What’s more, threat actors are growing more sophisticated, revealing and exploiting more and more zero-day browser vulnerabilities – security gaps that have yet to be patched by the vendor… and there are a lot of them! Take Chrome, for example, today’s most popular web browser accounting for 62 perception of the internet browser market share worldwide. Up from just 2 in 2008 and 37 in 2009, the number of known Chrome vulnerabilities spiked to 308 in 2021 and 224 thus far in 2022. Coupled with malicious browser extensions and targeted complex phishing attacks, web-based collaboration tools and proprietary SaaS apps are becoming prime targets for hackers. In fact, this year Chrome reported that several critical zero-day browser vulnerabilities were leveraged by North-Korean malicious actors.

Examples of Browser-Based Threats

Advanced phishing campaigns are one classic example of cyber-attacks that have succeeded in breaching countless organizations, including integrated cloud security companies such as Okta and Cloudflare. In July of 2022, Cloudflare employees received phishing texts on their personal or work phones with a link directing them to a spoofed, but convincing, version of Cloudflare’s Okta login page in the user’s default browser. Despite their endpoint and basic SWG detection, the phishing website was sufficiently sophisticated that company security systems failed to catch it before some employees unwittingly entered their usernames and passwords.

Infostealer malware is another common type of hacker tool. One of the latest to be detected is Ducktail, a malware specifically designed to target web browsers. Recent campaigns have targeted individuals and employees with top-tier social network business accounts, convincing them to download malware capable of passing security checks. Once downloaded, the malware automatically scans for browsers, targeting them to steal cookies and data it needs to hijack social network accounts as well as any personal data stores within the browser.

Another common line of attack comes from browser extensions, which are widely used to create a customized and user-friendly experience on both personal and professional systems. Users download a seemingly useful browser extension that has been approved by the Chrome web store that will lie dormant before waking up and downloading a malicious payload that wasn’t approved by Google reviewers. The malicious payload can then allow threat actors to steal confidential information from Google accounts and even the systems connected to them. This was seen relatively recently when North Korean threat actors deployed malicious extensions, capable of stealing restricted content from Gmail and AOL, on Chromium-based web browsers. That’s over 75 percent of them and includes Chrome and Edge.

Security Reassessment

Mentioned above are just some examples among an endless number of threats to the web browser. However, to counter the growing impact of these threats, enterprises have introduced a range of defense measures including Endpoint Security Agents (e.g., endpoint protection platforms and endpoint detection and response), Enterprise Browsers, Secure Web Gateways (SGWs), and Remote Browsers. However, this suite of technologies can have certain deficiencies, meaning they are not entirely effective in countering increasingly advanced attacks. A few examples: Endpoint Security Agents generally lack any focus on the browser itself; Enterprise Browsers lack any significant isolation; SWGs have limited detection capabilities; and Remote Browsers often come with latency and introduce compatibility issues for users.

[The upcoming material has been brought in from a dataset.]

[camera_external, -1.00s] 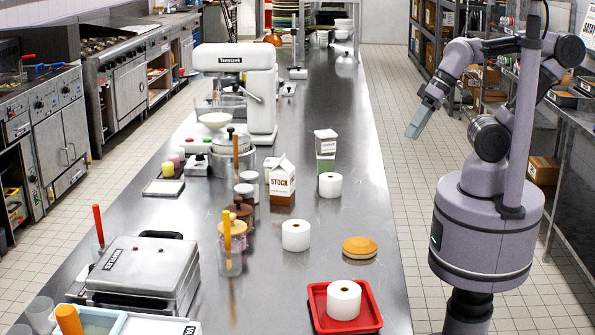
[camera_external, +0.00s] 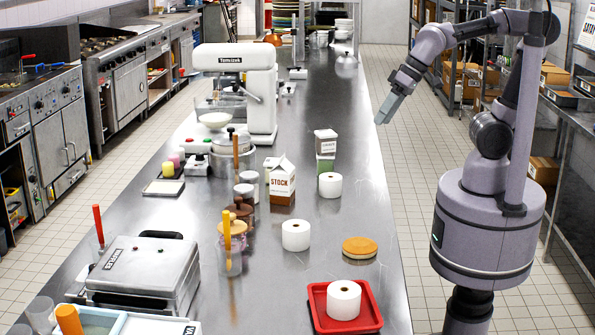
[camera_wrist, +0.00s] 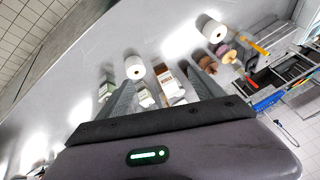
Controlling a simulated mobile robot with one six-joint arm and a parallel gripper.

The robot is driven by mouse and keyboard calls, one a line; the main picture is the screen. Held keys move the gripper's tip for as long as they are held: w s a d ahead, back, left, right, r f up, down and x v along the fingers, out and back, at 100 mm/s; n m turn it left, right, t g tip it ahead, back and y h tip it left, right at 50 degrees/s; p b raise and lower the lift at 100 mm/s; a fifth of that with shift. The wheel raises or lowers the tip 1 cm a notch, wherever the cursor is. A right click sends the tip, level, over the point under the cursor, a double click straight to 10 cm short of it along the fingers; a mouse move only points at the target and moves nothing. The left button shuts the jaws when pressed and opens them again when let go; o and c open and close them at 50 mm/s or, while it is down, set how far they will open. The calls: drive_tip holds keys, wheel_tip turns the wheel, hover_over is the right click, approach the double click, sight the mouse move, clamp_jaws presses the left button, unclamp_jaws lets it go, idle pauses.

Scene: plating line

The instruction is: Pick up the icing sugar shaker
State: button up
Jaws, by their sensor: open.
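No single item is clearly recognisable as the icing sugar shaker. Small lidded containers that could include it stand mid-counter in the external view: pale-lidded jars (camera_external: 244,190), a brown-lidded jar (camera_external: 240,209), and small pink and yellow pots (camera_external: 172,161) further left. My gripper (camera_external: 383,117) is open and empty, raised near the counter's right edge and pointing down-left, well apart from these. In the wrist view my gripper (camera_wrist: 158,76) has its fingers spread, with cartons (camera_wrist: 170,84) far below between them. Brown-topped containers (camera_wrist: 228,56) show to the right there, small and partly hidden.
The steel counter (camera_external: 340,215) holds white rolls (camera_external: 296,235), a STOCK carton (camera_external: 282,183), a green-white carton (camera_external: 325,150), a round orange-topped item (camera_external: 360,247) and a red tray (camera_external: 372,311) with another roll. A tall mixer (camera_external: 262,100) and a press (camera_external: 143,275) stand on the left.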

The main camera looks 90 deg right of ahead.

To block growing cyber threats from destabilizing business operations, enterprises need to make sure they adopt solutions that enable safe browsing and deter users from entering dangerous sites or downloading suspicious files. They must also implement sensitive access controls that safeguard valuable web applications when either employees or third parties access them on untrusted devices. Adding to the challenge, enterprises looking to avoid potentially disastrous cybersecurity breaches must seek solutions with browser-specific security features that do not disrupt the user’s workflow and productivity, and instead integrate seamlessly into a company’s existing tech suite. With this in mind, there is burgeoning interest in solutions that pair advanced detection measures with isolation capabilities – processes that confine browsing activity to a secured environment separated from user devices and organizational networks.

Conclusion

The web browser is a critical asset, but there is a sea of browser-based threats willing to exploit its security flaws to compromise enterprises. Enterprises should reassess their browser security controls and consider solutions that maintain the existing browsing experience while adding the necessary additional layers of security that current browsers lack.